What to work on: Write the line that includes "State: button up" and all subsequent lines, exactly as written, and nothing more.

Data provided:

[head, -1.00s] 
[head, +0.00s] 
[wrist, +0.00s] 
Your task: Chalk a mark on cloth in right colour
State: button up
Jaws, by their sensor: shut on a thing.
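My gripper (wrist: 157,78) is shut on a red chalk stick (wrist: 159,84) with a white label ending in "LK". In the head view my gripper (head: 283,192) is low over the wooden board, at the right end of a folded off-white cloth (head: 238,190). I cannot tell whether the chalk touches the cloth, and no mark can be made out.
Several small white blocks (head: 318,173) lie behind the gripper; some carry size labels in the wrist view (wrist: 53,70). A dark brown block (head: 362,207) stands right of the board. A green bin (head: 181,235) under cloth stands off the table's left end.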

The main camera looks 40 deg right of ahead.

Result of the task:
State: button up
Jaws, by their sensor: shut on a thing.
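My gripper (wrist: 157,78) is shut on a red chalk stick (wrist: 159,84) with a white label ending in "LK". In the head view my gripper (head: 283,192) is low over the wooden board, at the right end of a folded off-white cloth (head: 238,190). I cannot tell whether the chalk touches the cloth, and no mark can be made out.
Several small white blocks (head: 318,173) lie behind the gripper; some carry size labels in the wrist view (wrist: 53,70). A dark brown block (head: 362,207) stands right of the board. A green bin (head: 181,235) under cloth stands off the table's left end.

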The main camera looks 40 deg right of ahead.

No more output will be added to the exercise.